My own views of Pao took a sharp downward note at that point. David Frum and Asher Wolf, neither of whom are pimply-faced teenage boys, both make great observations:
https://twitter.com/Asher_Wolf/status/616834072015339520 "Reddit's users are their product. Reddit is currently discovering where the balance of power lies when a product with opinions revolts."
https://twitter.com/davidfrum/status/616965682517921792 "I'm not following the Reddit thing closely, but one thing seems obvious: corporations shouldn't hire CEOs who hate their product and customers."
I'm also a fan of Merideth L. Patterson's "On Port 80": https://medium.com/@maradydd/on-port-80-d8d6d3443d9a
(My own comments: https://ello.co/dredmorbius/post/jxHO4czSkI3duweJv5XTRA)
It's one thing to have the usual outrage squads raising a ruckus. Another when core subs go dark because the mods have revolted.
That's what pushed this impasse. Pao's been handling it very poorly, though she may still turn things around.

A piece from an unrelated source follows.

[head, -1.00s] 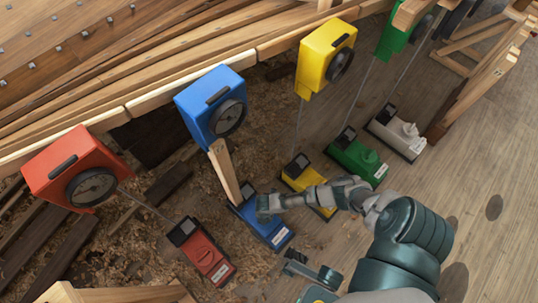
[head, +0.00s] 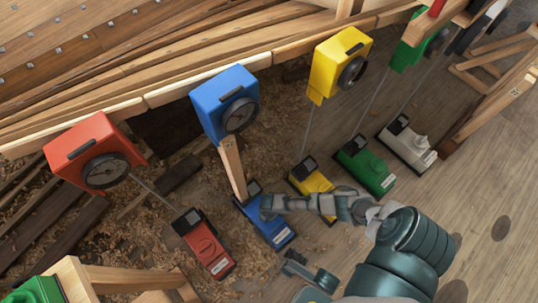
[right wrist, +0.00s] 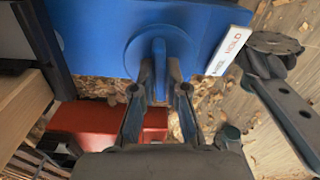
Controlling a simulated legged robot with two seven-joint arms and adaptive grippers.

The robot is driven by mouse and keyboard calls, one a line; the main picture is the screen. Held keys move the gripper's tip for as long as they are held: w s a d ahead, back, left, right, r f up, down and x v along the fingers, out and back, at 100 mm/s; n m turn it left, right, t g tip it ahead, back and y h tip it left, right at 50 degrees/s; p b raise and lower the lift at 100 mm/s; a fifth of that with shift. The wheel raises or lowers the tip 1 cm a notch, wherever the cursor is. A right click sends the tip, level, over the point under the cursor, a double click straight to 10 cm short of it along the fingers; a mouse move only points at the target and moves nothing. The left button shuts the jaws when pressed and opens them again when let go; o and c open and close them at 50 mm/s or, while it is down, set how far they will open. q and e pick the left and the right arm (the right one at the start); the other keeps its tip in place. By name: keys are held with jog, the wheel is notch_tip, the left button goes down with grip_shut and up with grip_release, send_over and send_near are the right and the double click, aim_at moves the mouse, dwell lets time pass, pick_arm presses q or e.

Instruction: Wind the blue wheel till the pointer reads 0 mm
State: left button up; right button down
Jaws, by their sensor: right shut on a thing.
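The blue gauge box (head: 212,98) sits on the hull's timber edge in the head view. Its round dial (head: 240,115) faces me, but the pointer's reading is too small to tell. The blue lower unit (head: 277,236) is on the floor below. In the right wrist view the blue wheel (right wrist: 135,50) is a round disc with a raised middle grip. My right gripper (right wrist: 160,82) is shut on that grip; it also shows over the blue unit in the head view (head: 268,205). It hides part of the wheel. My left gripper is not in view.
Red (head: 205,245), yellow (head: 312,178), green (head: 365,165) and white (head: 408,145) lower units stand nearby. A wooden post (head: 233,167) rises beside the blue unit. Wood shavings cover the floor.

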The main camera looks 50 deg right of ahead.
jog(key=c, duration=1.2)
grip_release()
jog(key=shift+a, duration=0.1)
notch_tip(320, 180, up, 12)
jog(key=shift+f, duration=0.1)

The mods/subs going dark is another thing, and was not at all addressed by my original comment.
There are limits to how much time you want to dedicate to any one constituency. But yes, when you've got a problem with your mods and users on a mod-and-user-centric company, you talk to the mods and users.
No, it isn't.
Ellen Pao being at fault for everything is a meme spawned by the Gamergate/MRW/anti-SJW crowd. The recent mishandling of the fatpeoplehate ban and then the lack of communication about letting Victoria go have just fanned those existing flames.
If the CEO was some boring old white man, nobody would be calling for his head like this, nor would they be the best person to be publishing apologies.

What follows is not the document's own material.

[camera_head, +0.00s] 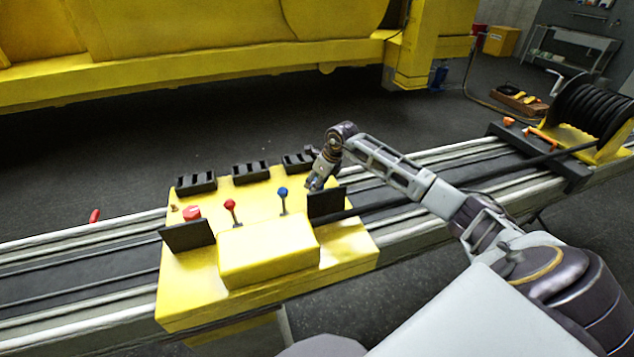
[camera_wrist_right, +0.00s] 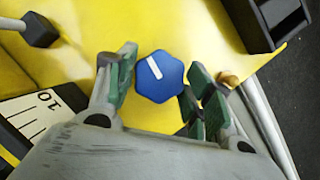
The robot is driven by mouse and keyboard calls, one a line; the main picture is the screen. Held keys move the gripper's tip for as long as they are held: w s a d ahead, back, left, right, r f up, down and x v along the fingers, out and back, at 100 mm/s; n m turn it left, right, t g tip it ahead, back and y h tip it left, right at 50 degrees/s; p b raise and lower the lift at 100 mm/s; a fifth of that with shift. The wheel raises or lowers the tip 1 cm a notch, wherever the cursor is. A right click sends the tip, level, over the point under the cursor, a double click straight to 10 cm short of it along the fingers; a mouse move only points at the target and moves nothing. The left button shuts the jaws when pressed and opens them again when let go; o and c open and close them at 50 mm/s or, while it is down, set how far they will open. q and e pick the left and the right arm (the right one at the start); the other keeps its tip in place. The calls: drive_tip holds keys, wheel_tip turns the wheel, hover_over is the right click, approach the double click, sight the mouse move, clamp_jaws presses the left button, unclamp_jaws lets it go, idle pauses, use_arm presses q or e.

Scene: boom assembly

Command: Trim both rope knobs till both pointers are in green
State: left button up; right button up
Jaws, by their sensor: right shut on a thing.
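A blue six-sided knob (camera_wrist_right: 158,77) with a white line on top sits on the yellow console (camera_head: 268,256). My right gripper (camera_wrist_right: 160,85) is shut on this knob, its green pads on either side. In the head view my right gripper (camera_head: 317,181) is behind the right black panel (camera_head: 326,203), and the knob is hidden. A red knob (camera_head: 191,213) stands behind the left black panel (camera_head: 187,236). A white scale plate (camera_wrist_right: 35,116) marked 10 shows partly in the wrist view. No pointer or green band is readable. My left gripper is not in view.
A red-topped lever (camera_head: 231,206) and a blue-topped lever (camera_head: 283,195) stand between the panels. Black slotted blocks (camera_head: 251,172) line the console's back edge. A brass peg (camera_wrist_right: 230,78) stands near the blue knob. A hose reel (camera_head: 590,108) is at right.

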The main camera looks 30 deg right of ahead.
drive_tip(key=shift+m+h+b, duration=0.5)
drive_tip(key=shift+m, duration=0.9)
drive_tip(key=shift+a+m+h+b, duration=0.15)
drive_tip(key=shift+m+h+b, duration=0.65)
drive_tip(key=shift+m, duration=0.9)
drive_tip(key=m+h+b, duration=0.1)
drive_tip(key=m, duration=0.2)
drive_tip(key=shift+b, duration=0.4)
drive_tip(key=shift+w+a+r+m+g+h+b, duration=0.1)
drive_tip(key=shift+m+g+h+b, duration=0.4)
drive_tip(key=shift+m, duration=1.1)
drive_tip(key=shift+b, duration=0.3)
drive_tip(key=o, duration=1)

If the CEO was some boring old white man and he had done the same thing then yes his head would be called for. You are trying to make this an issue of her gender and her race when it is nothing to do with that.
FUnnily enough one of the reasons that she inspires such dislike is because she played the victim of sexism card and then after a trial she was found to have no case. And actually what came out of the trial was the truth about her self-serving behaviour. The trial documents make it very clear that she was no angel, she was sexist toward other females, she hads an affair whilst married, with a married man, and then blamed that on the other person all the while there were text messages and emails showing she was as much to blame as he was.
Coupled with all of this her partner is currently facing a lawsuit on a case of fraud. Stuff like that pisses people off and with reddit there are a lot of users that care a lot about the site, they care about how it is perceived and they see her as detrimental to the site in part becuase of her behaviour as CEO but also due to her behaviour prior to becoming CEO which has been well reported regardless of her reddit position.
No, it wasn't.
> If the CEO was some boring old white man, nobody would be calling for his head like this
Nice meme. Let's address both the race and sex parts:
https://encrypted.google.com/search?q=fire+brendan+eich
https://encrypted.google.com/search?q=fire+tim+armstrong
https://encrypted.google.com/search?q=fire+satya+nadella
https://encrypted.google.com/search?q=fire+mark+pincus
https://encrypted.google.com/search?q=fire+yishan+wong
https://encrypted.google.com/search?q=boycott+papa+johns
https://encrypted.google.com/search?q=hobby+lobby+scotus
and extra special: https://encrypted.google.com/search?q=cancelcolbert
You mean like Brendan Eich? (CTO, but still)
Or, as long as we're talking about online megacommunities, how about moot of 4chan? He stepped down as the owner of 4chan half a year ago and people are still mad at him.